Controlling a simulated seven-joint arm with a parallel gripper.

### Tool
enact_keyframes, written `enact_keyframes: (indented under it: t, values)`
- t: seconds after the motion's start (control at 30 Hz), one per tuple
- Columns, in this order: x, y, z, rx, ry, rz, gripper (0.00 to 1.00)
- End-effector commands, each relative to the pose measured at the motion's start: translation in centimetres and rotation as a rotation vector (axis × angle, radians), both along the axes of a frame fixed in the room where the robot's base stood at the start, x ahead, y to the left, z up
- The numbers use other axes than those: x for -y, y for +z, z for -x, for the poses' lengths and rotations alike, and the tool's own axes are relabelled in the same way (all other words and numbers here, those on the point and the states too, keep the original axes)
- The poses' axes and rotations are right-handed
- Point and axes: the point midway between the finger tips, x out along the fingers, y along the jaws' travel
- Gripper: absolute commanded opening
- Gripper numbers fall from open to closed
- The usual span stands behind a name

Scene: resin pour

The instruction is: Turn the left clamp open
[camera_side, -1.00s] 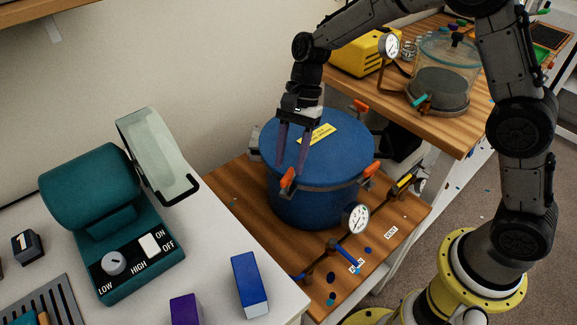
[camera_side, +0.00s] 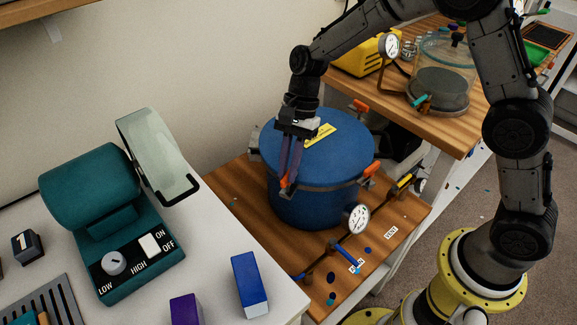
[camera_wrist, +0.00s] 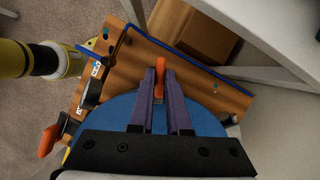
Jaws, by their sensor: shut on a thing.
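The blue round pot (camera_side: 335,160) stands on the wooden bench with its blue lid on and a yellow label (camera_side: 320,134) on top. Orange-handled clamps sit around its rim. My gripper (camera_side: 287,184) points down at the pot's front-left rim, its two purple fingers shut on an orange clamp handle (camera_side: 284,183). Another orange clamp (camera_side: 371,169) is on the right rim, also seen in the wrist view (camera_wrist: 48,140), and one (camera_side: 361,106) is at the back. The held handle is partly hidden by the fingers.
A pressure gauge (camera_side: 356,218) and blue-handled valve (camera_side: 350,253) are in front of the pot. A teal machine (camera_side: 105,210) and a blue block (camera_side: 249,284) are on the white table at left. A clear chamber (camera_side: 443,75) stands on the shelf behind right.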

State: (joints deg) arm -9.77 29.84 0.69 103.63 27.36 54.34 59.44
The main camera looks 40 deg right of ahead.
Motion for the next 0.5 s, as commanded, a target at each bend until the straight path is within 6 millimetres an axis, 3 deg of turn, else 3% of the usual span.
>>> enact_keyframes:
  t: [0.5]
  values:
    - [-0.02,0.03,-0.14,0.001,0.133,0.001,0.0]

__________

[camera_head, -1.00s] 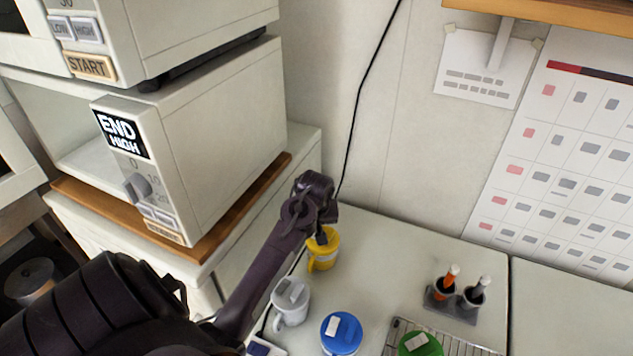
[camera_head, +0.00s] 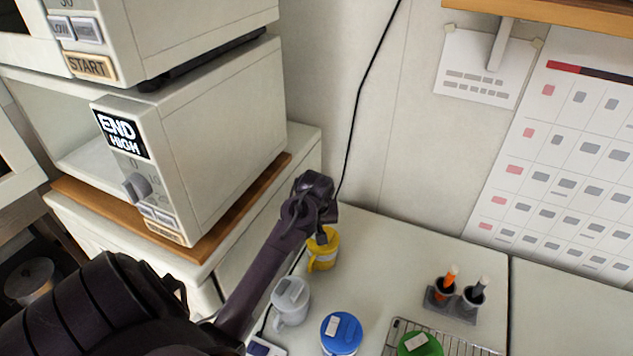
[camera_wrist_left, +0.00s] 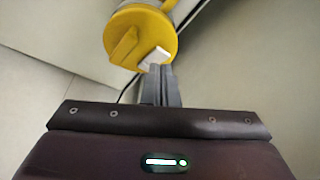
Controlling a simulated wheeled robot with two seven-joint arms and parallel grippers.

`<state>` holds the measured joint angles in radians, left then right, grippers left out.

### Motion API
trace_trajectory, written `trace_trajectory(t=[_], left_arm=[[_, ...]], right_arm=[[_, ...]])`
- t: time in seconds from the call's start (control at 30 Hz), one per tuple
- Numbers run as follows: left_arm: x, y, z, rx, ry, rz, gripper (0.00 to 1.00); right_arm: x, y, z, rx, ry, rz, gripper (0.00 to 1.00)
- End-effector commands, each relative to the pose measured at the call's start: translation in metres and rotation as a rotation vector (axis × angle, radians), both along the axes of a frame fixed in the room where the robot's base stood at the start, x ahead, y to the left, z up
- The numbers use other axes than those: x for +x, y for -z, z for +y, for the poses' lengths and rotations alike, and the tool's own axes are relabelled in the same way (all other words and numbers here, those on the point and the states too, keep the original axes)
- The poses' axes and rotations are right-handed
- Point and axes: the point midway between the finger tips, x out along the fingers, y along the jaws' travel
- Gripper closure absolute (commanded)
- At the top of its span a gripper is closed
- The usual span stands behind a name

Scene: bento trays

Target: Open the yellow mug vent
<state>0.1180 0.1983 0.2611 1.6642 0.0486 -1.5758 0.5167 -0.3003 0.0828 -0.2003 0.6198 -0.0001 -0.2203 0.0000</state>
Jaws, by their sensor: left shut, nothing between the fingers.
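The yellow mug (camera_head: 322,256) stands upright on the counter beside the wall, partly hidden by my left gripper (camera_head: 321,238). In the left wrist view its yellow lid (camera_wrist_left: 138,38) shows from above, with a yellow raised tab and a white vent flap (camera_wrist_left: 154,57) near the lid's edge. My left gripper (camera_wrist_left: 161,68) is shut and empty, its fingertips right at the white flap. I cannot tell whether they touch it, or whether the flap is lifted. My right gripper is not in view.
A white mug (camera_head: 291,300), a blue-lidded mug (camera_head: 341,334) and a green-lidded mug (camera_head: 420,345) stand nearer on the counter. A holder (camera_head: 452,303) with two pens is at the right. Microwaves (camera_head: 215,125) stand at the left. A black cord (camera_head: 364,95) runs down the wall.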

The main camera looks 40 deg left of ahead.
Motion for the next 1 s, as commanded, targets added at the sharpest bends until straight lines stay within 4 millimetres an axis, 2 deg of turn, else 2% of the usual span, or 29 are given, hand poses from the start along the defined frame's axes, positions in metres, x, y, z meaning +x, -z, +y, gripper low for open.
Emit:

__________

▶ [Task objective]: Find each line holding "call". Copy it out.

▶ [Result below]:
- t: time in seconds from the call's start (control at 30 Hz), one per tuple
- End-effector commands, each relative to the pose measured at the call's start: translation in metres and rotation as a rotation vector (axis × angle, radians), both along the axes of a frame fixed in the room where the robot's base stood at the start, x ahead, y to the left, z up

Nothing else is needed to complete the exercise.